2001-08-30 / 1:31 p.m.

~I don't really have time to write, but I have a lot on my mind~

Just as I wrote that title I thought, so when is there ever NOT a lot on my mind? Ever? Does it ever stop, all the thinking? No, not even when I'm asleep.

I'm at home, for lunch, just wolfed down a peanut butter and blueberry preserves sandwich on whole wheat. Yum.

I was clocking in this morning, at work, and there was a girl ahead of me, wearing jeans, and I thought, hey, that's weird, what day does she think this is, what is going on, won't she get sent home, won't she be embarrassed when she finds out she fucked up in the wardrobe department?

Then, wait, he has on jeans too, and so does she, hey...what's going on here? Anyway?

So, I ask D., my supervisor, and I actually ask that most stupid question, "Hey, what day is it?", and we all know it's Thursday, so that's what she says, and I knew the answer anyway, but then she goes on about how she told us yesterday it was a Casual Day, Holiday Weekend impending and all, people taking off tomorrow, and some Tuesday, yada, and yada too. Add one more yada or it won't sound right.

She insists she told me, remembers me doing a "Whoo Hoo", but that wasn't me, now was it?!

See what I get for tuning everyone out? For listening to Cibo Matto on my Walkman instead of listening to Linda hum? I miss announcements. I only heard the hooting and hollering, over Sean Lennon singing harmonies, I missed the reason for it.

And to think I agonized a bit over what to wear today. Harumph.

Whatever.

Fatboy Slim plays here tomorrow night, but it's $36 and that just seems like too much. I could buy every CD he's put out for that, right? Excluding the one I already have. Mr. Norman Cook, Mr. Fatboy Slim, DJ Extraodinnaire. Hmmmm....$36? Ack.

Right, so the thing with MyMichele's diary, and her comments about people in their thirties being old, and my subsequent consternation (is that the word I want?), and her subsequent entry in my guestbook...okay, you're what, 21? You're a "kid", to me. You're young enough to be my daughter.

However...when I was 35 I dated a 21 year old. He was from Russia, taught me fun things to say in Russian.

The last sex I had was with a 26 year old, the one-night-stand. Maybe that's why it was a one night stand, whaddya think? He must have thought I was too old. I never should've told him I'm not 29, like he thought. Too much honesty.
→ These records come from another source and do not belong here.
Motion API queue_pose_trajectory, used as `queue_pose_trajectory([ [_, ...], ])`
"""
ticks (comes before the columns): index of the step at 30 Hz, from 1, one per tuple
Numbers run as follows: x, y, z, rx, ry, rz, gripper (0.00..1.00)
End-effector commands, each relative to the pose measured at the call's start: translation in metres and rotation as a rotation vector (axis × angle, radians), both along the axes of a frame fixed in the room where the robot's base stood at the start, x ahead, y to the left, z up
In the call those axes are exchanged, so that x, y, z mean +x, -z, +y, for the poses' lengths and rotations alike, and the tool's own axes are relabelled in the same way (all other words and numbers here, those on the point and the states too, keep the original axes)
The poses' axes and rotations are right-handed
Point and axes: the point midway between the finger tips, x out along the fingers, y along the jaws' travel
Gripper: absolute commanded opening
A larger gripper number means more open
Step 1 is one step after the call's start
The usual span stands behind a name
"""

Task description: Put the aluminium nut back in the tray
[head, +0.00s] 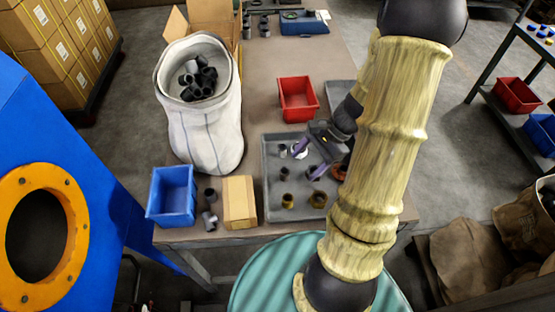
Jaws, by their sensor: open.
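The grey tray (271,211) lies on the table and holds several small fittings. A bright silvery ring-shaped piece (301,153), which looks like the aluminium nut, shows inside the tray outline beside the upper finger. It is too small to tell whether it touches the finger or rests flat. My gripper (304,161) has purple fingers, spread apart, over the middle of the tray, and nothing shows clamped between them. My arm hides the tray's right side.
Left of the tray are a cardboard box (239,202), loose dark and grey fittings (209,220) and a blue bin (171,196). A white sack (202,125) of black fittings stands behind them. A red bin (297,98) is beyond the tray. The table between sack and red bin is clear.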

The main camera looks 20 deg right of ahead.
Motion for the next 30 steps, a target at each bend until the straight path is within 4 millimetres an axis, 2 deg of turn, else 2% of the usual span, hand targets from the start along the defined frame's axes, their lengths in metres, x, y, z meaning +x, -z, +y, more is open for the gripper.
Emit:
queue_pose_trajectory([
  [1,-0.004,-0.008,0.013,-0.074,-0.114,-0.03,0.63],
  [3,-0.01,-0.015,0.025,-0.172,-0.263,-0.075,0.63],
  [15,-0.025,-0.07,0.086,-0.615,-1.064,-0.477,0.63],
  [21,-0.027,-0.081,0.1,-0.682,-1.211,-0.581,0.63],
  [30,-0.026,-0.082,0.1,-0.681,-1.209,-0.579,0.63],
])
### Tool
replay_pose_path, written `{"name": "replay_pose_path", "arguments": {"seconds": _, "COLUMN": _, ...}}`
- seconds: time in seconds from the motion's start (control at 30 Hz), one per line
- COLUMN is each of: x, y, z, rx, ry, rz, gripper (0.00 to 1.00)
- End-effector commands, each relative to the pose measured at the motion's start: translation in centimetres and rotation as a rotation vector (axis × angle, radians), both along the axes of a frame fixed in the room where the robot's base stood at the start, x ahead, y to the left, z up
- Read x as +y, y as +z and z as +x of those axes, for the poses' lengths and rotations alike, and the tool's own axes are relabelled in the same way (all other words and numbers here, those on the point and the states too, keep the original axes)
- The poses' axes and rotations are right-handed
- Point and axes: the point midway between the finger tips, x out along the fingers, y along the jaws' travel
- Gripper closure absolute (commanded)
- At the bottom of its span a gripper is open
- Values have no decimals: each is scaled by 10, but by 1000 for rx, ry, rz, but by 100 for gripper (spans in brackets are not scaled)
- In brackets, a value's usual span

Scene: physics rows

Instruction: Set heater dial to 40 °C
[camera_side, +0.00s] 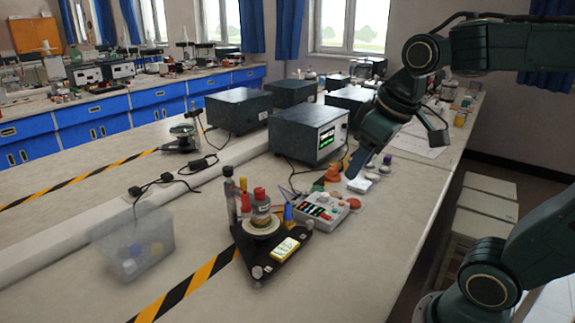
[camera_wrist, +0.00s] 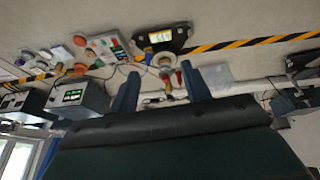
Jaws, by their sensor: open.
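No dial marked as a heater dial can be made out, and no 40 °C marking is legible. A small grey control box (camera_side: 318,207) with coloured switches and round knobs stands on the bench; it also shows in the wrist view (camera_wrist: 108,46). Beside it is a black triangular base (camera_side: 270,262) with a yellow display (camera_side: 286,249) and a round pale disc (camera_side: 261,225) on top. My gripper (camera_side: 357,172) hangs above the bench, behind the control box in the side view. In the wrist view its two fingers (camera_wrist: 160,88) are apart with nothing held between them.
A dark instrument with a green display (camera_side: 308,135) stands behind the control box. Orange and red knobs (camera_side: 332,173) and small bottles sit near my gripper. A clear plastic bin (camera_side: 130,243) is at left. Cables cross the bench; its front right is clear.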

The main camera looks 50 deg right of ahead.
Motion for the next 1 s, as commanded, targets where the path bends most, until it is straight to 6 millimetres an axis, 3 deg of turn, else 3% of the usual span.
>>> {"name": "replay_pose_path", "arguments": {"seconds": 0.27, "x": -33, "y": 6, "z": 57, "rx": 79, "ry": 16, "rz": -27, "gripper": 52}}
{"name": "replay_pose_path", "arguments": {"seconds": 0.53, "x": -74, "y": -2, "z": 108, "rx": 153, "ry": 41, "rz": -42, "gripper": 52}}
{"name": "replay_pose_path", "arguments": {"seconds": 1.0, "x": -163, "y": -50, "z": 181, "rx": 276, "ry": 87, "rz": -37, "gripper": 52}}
MyMichele, if you saw me, if you were right here next to me now, and you did not know my age, and you asked, and you had one of your favorite drinks in your hand, maybe a Dr. Pepper, and you took a sip waiting for my answer, and I told you "40", I swear, on all that may be considered holy to me, which isn't much, okay, on all that is true and real, or whatever, most likely, almost assuredly, that Dr. Pepper would go flying out of your nose when you gasped/snorted in a state of total shock.

I'm the only person who looks at me accusingly, mostly in the mirror, otherwise it's hard, and says, "You, my dear, are 40!!!", and "Look at me, I'm fucking 40! THIS is ME at 40!", and "How did I get here?".

I see people my age and think, "'Gad, he/she looks so OLD!". I don't go out with anyone over age 30something. Men in their 20s are so outrageously appealing, to me, but I'd settle for 30, something. Not that I'm much for settling.

Am I through? No, probably not. I am really hung up on this. Why? Duh, is no one paying attention? I just turned 40, a few months ago. No, I don't promote that here, not too much, 'cause all you folks are....young.

Not that I'm old, but well, you know what I'm saying, I don't want anyone running, not yet.

But, 52, yeah, 52 is old!! I wouldn't want a roommate in her 50s either.

However, my mom died when she was 52 (I was 17), and I look back on that and think, damn, she was young...

As my high school graphic arts/photography teacher/mentor used to say: "Life is interesting".

And he said, "In-ter-es-ting".

My "Real Astrology" horoscope says my experiences of suffering in this life are essential. Without them I would have nothing to talk about.

Wow.

I have more, but I'm out of time. And my hand hurts, just the right one. It types harder, it takes up the slack, it has to hit the backspace key every time the left hand makes a typo.